# Given records
------------------------------
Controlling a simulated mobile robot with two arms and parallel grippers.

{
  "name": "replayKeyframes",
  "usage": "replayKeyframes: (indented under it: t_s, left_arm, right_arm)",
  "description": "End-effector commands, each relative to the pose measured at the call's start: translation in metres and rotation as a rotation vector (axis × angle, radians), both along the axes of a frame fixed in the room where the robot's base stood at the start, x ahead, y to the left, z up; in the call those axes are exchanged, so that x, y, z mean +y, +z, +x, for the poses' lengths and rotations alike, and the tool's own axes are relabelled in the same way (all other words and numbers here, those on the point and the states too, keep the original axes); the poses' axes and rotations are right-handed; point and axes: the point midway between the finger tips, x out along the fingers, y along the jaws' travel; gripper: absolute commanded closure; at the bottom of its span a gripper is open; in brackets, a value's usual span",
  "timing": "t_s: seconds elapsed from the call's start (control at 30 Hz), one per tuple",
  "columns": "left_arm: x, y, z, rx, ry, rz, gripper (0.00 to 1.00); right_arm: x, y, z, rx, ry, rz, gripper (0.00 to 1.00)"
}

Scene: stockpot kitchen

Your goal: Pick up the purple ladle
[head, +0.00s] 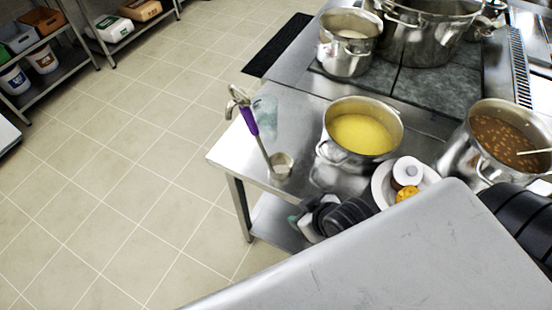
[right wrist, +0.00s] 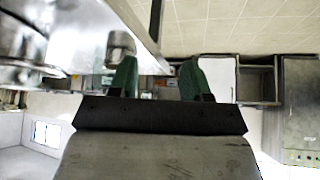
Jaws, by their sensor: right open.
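The purple ladle (head: 250,121) has a purple grip, a silver hooked top and a silver bowl (head: 281,165). Its bowl is at the left part of the steel table, and its handle rises up and to the left. My right gripper (head: 296,218) is low in the head view, nearer than the ladle and apart from it; my arm partly hides it. In the right wrist view my right gripper (right wrist: 158,78) has its green-tipped fingers wide apart with nothing between them. A silver cup shape (right wrist: 120,47) beyond the left finger looks like the ladle bowl. My left gripper is not in view.
A pot of yellow soup (head: 362,135) stands right of the ladle, and a pot of beans (head: 505,142) farther right. A white plate (head: 381,188) with small items is near the front. A clear container (head: 266,108) is behind the ladle. Open floor lies left.

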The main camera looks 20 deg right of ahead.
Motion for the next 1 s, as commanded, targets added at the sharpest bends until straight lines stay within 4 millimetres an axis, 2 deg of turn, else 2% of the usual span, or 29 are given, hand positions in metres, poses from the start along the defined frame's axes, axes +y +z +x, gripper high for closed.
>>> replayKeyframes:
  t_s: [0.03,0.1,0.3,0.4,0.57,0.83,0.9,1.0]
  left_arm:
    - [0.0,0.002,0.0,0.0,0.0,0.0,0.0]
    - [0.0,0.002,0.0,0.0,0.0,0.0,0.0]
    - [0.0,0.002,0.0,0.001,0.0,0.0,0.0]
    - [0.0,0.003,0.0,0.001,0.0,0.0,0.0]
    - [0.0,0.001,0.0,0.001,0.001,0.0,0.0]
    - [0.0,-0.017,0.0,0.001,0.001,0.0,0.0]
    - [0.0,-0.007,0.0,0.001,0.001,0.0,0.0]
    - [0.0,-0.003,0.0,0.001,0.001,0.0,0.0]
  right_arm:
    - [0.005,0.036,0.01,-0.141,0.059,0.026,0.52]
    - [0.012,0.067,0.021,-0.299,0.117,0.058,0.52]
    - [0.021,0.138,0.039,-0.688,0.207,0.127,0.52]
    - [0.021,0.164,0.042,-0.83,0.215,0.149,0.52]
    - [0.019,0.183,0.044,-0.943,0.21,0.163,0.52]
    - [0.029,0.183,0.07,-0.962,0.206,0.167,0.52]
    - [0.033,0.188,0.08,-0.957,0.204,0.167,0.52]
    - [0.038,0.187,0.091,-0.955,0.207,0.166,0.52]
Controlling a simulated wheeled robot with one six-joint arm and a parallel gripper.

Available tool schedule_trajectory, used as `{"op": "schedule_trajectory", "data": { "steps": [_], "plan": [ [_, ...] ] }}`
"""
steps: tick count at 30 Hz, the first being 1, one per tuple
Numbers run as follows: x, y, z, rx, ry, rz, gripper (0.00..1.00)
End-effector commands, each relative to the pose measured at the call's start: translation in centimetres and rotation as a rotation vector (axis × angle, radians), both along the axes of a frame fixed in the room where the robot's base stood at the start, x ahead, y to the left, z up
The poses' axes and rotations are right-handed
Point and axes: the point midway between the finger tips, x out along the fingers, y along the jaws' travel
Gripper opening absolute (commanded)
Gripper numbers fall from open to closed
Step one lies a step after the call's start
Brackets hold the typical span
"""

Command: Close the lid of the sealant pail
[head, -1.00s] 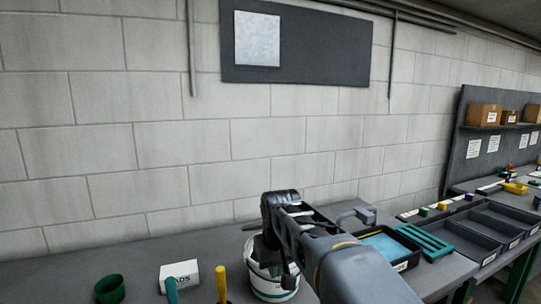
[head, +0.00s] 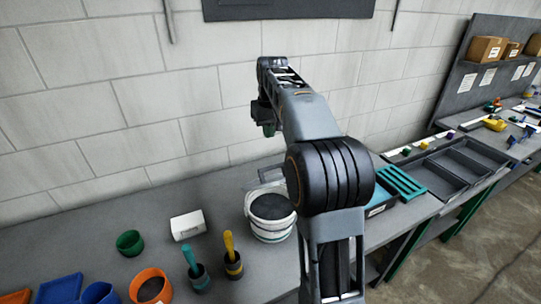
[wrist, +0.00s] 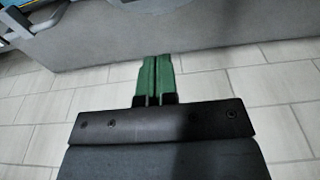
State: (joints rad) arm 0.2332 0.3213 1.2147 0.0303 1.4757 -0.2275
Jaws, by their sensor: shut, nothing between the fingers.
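The white sealant pail (head: 270,231) stands on the bench near the middle of the head view. Its round top shows dark grey inside a pale rim; I cannot tell whether that surface is the lid or the contents. No raised lid is clearly visible. My gripper (head: 269,130) is above and behind the pail, near the wall, and apart from it. In the wrist view, the green fingers of my gripper (wrist: 154,62) are together with nothing between them, in front of the block wall. The pail cannot be made out there.
A grey bar-shaped thing (head: 268,180) lies behind the pail, partly hidden by my arm. Dark trays (head: 446,172) are right.

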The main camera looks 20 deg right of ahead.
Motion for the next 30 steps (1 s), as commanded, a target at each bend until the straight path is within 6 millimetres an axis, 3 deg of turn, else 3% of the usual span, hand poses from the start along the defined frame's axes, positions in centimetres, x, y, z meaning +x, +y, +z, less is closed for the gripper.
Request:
------------------------------
# Exercise
The lines to reproduce run from the one above containing "translation in metres" through the one containing "[right wrist, +0.00s]". Copy them exactly and leave out all pictures.

# Task response
  "description": "End-effector commands, each relative to the pose measured at the call's start: translation in metres and rotation as a rotation vector (axis × angle, radians), both along the axes of a frame fixed in the room where the robot's base stood at the start, x ahead, y to the left, z up; in the call those axes are exchanged, so that x, y, z mean +y, +z, +x, for the poses' lengths and rotations alike, and the tool's own axes are relabelled in the same way (all other words and numbers here, those on the point and the states too, keep the original axes); the poses' axes and rotations are right-handed; point and axes: the point midway between the finger tips, x out along the fingers, y along the jaws' travel; gripper: absolute commanded closure; at the bottom of its span a gripper is open; in brackets, a value's usual span",
  "timing": "t_s: seconds elapsed from the call's start (control at 30 Hz), one per tuple",
  "columns": "left_arm: x, y, z, rx, ry, rz, gripper (0.00 to 1.00); right_arm: x, y, z, rx, ry, rz, gripper (0.00 to 1.00)"
}

Scene: stockpot kitchen

Your goal: Pick up the purple ladle
[head, +0.00s] 
[right wrist, +0.00s] 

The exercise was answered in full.